Exercise on Preventive Analysis
Consider a program that is in charge of controlling heavy machinery for analyzing component materials.
It is accessed through a procedure, which takes a set of elements and produces a result based on all the possible unordered pairs that can be formed from them.
For example the following elements
Number | Element |
---|---|
1 | Hg |
2 | Ba |
3 | Ca |
4 | Cu |
5 | O |
produce the following pairs,
Number | One | Other |
---|---|---|
1 | Hg | Ba |
2 | Hg | Ca |
3 | Hg | Cu |
4 | Hg | O |
5 | Ba | Ca |
6 | Ba | Cu |
7 | Ba | O |
8 | Ca | Cu |
9 | Ca | O |
10 | Cu | O |
where the rows and the columns are in no particular order.

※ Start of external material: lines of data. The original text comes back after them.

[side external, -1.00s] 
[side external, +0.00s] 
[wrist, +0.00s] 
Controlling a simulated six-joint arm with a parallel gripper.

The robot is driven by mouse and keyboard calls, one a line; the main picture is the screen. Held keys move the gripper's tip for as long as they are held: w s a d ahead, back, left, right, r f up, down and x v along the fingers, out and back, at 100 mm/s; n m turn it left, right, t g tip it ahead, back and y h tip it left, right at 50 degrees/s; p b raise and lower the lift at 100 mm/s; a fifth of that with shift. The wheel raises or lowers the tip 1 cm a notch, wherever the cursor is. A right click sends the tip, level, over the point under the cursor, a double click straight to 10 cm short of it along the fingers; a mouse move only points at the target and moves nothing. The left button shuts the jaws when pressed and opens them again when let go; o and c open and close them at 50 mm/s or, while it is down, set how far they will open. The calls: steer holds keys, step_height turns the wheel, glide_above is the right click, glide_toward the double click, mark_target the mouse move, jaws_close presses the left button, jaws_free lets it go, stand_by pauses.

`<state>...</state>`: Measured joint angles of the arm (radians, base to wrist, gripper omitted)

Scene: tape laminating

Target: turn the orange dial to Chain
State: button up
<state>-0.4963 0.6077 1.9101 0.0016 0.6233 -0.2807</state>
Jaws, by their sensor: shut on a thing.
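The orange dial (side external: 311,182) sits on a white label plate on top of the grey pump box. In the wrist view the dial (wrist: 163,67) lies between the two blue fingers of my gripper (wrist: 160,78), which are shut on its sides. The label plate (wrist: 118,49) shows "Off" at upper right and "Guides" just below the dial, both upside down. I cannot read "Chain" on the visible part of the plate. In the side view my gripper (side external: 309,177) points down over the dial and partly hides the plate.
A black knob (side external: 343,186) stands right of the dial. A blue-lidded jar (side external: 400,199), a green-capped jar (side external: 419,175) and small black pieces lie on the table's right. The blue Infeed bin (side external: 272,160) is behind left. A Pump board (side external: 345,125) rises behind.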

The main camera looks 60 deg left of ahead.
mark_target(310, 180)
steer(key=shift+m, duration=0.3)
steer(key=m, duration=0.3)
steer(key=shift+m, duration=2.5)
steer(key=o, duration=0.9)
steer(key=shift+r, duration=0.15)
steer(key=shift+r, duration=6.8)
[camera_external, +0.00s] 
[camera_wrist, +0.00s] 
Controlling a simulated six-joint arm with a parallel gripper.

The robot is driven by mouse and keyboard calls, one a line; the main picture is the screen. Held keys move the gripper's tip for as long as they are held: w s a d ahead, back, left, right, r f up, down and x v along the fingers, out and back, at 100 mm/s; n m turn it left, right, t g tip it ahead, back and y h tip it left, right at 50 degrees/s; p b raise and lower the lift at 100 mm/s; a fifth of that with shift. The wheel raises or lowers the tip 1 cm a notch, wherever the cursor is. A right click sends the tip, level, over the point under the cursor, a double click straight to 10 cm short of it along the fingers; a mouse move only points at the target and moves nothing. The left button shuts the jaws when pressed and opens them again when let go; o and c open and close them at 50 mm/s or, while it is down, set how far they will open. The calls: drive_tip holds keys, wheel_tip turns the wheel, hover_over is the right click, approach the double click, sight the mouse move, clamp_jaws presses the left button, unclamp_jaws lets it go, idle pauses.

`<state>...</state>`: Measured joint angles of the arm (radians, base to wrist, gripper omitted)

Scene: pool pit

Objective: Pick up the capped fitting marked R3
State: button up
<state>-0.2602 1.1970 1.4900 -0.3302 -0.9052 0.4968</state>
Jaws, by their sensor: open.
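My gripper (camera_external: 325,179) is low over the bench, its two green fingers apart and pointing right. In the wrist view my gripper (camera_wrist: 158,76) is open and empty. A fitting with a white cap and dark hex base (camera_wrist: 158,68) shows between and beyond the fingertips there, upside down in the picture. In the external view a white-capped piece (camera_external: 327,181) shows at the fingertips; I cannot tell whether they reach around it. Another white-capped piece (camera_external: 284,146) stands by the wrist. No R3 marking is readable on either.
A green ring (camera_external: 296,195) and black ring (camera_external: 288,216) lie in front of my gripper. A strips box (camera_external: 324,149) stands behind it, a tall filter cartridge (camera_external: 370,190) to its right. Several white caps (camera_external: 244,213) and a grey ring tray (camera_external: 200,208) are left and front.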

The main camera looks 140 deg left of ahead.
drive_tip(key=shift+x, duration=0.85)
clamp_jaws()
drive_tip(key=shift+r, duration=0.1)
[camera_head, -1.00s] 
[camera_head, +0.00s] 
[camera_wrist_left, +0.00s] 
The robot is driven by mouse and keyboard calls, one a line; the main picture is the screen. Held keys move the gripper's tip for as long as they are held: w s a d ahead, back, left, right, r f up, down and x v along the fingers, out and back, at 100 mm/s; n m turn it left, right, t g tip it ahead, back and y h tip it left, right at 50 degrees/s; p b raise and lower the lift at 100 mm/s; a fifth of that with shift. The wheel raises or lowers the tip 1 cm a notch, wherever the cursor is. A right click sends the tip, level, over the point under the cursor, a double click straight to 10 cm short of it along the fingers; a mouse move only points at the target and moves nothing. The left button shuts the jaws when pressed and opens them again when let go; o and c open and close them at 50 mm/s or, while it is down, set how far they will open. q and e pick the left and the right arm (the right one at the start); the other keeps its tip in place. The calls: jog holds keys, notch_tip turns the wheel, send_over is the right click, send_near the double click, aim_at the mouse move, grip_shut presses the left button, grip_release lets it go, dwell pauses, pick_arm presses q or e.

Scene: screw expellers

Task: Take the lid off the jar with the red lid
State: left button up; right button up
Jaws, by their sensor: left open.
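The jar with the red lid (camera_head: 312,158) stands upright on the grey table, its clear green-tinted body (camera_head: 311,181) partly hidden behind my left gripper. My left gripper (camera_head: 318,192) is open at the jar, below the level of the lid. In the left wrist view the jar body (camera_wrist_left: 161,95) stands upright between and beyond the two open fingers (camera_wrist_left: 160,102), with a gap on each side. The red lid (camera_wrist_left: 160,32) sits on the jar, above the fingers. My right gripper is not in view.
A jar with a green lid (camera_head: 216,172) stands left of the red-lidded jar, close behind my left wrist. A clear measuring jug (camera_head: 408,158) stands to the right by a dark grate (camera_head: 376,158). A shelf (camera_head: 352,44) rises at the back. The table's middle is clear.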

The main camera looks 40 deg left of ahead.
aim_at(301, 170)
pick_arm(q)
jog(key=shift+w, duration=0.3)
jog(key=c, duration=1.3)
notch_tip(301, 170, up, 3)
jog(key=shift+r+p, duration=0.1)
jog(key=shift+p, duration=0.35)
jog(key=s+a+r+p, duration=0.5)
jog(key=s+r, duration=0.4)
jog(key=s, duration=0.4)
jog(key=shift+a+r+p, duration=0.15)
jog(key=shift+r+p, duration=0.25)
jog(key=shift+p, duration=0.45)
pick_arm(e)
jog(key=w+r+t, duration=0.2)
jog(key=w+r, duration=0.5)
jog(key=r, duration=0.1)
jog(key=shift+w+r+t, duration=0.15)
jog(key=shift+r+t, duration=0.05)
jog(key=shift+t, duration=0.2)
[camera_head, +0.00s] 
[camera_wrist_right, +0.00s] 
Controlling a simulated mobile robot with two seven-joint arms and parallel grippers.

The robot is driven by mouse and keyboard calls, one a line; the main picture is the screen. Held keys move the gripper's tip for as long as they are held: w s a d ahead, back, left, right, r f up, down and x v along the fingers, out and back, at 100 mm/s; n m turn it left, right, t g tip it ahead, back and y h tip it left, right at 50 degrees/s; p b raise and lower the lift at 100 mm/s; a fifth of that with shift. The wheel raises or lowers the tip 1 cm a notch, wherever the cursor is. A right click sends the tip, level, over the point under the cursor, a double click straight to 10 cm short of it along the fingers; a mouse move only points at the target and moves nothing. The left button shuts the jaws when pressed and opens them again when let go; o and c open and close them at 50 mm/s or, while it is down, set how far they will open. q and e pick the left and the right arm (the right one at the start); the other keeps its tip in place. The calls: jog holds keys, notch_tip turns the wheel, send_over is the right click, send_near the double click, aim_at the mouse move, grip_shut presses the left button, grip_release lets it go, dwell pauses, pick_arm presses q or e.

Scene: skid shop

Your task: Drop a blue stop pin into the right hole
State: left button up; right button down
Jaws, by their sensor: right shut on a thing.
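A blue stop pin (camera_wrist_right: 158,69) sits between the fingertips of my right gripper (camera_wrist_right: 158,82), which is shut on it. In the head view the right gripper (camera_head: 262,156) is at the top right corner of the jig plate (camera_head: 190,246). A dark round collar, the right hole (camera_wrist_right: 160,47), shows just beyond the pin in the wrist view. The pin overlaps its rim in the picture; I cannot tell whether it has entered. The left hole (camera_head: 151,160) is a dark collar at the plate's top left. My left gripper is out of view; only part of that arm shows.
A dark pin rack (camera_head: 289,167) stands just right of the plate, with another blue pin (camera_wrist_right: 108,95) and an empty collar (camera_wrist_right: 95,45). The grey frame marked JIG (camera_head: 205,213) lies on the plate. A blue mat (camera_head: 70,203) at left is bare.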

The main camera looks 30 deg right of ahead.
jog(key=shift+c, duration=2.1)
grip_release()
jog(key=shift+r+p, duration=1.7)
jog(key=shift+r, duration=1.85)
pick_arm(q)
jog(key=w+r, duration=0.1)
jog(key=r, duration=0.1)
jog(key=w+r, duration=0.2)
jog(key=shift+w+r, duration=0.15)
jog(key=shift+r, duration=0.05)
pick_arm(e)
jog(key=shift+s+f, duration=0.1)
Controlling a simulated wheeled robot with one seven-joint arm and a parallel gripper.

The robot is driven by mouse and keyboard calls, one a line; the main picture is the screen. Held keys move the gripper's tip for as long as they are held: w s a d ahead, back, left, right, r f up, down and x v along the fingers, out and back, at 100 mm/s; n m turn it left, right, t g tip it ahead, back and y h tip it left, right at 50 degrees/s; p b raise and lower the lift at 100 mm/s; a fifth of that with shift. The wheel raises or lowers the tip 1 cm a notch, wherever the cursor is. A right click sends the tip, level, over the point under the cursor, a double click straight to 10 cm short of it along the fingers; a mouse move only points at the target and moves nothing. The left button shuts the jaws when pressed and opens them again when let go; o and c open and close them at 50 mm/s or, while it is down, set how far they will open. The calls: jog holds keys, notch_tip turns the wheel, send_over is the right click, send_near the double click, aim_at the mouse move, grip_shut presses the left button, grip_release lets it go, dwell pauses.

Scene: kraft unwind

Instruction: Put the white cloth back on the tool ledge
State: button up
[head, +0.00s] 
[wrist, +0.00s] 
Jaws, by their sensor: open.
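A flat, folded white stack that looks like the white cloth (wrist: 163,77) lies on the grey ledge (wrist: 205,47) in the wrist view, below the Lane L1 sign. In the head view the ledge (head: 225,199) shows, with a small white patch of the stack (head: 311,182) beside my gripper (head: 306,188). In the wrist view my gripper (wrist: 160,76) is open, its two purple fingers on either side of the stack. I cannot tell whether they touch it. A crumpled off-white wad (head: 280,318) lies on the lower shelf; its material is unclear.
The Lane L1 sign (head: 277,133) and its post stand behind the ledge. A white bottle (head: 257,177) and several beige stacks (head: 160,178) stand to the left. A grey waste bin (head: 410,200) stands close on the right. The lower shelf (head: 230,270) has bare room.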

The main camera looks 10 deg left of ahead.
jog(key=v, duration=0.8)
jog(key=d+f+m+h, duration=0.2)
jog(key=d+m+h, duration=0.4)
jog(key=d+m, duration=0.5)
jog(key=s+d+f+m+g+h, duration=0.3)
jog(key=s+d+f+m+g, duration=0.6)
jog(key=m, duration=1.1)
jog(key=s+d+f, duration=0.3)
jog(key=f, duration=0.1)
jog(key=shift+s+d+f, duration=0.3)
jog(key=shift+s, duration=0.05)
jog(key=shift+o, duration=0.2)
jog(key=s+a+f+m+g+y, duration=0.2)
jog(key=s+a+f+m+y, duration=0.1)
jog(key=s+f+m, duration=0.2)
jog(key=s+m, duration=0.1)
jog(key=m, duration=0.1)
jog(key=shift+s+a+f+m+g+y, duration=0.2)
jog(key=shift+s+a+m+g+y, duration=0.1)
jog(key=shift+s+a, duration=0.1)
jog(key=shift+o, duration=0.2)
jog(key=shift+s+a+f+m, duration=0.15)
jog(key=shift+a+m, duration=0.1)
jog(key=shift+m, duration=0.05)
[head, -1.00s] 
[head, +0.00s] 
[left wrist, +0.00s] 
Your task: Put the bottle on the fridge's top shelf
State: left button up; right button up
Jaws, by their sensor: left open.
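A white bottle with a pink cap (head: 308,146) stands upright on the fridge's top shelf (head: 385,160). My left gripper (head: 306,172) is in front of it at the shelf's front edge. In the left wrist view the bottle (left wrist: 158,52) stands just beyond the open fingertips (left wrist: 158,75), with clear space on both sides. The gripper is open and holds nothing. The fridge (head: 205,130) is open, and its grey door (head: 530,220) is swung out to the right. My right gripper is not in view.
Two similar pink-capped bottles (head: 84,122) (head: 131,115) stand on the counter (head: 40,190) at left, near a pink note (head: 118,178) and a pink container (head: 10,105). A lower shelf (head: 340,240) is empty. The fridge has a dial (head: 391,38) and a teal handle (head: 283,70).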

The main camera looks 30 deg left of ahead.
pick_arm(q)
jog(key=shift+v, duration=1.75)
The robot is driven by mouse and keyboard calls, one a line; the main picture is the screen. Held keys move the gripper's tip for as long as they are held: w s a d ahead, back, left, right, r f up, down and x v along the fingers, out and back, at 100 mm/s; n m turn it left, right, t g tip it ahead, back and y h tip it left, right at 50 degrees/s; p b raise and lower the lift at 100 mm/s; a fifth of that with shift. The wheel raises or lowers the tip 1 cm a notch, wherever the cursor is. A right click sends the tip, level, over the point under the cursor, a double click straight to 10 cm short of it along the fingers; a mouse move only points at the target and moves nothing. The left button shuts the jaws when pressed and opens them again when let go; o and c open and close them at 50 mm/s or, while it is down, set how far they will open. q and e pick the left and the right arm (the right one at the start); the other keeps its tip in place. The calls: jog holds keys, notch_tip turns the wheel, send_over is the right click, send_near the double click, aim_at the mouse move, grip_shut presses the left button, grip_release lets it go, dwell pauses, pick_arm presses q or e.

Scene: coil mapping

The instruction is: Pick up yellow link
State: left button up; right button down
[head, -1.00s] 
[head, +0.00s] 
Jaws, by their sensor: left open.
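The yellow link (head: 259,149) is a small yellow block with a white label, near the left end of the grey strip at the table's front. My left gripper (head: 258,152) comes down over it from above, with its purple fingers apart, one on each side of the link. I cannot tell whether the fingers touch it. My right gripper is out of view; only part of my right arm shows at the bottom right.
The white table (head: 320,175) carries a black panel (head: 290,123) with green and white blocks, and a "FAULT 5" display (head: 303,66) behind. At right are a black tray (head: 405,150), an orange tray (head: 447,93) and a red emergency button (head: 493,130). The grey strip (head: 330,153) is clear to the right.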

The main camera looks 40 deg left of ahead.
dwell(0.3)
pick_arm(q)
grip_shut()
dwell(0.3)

The relevant part of the source code is shown below.
#include <errno.h>
#include <limits.h>
#include <stddef.h>
#include <stdint.h>
#include "analyzer.h"
#define COUNT_MAX 2
bool analyze(struct sample const* const elements,
size_t const count,
struct result* const result) {
if (count > COUNT_MAX)
return errno = EINVAL, false;
if (result == NULL)
return true;
return analyze_for_real(elements, count, result);
}
The publicly visible analyze
procedure checks its arguments and delegates the hard work to analyze_for_real
, which then writes its result into the result
pointer.
The set of interest is represented as an array of unique elements
and the element count
is stored in a variable of type size_t
, as it should. However the amount of pairs may exceed the amount of elements. That is a problem, because size_t
may be the largest unsigned integer type available, in which case the amount of pairs will not fit into any kind of variable. The solution is to limit the amount of elements to COUNT_MAX
.
The limit is currently set so low that nothing unsafe may happen. Unfortunately nothing useful may happen either.
Your job is to find the highest possible COUNT_MAX
that does not cause an overflow during pair formation.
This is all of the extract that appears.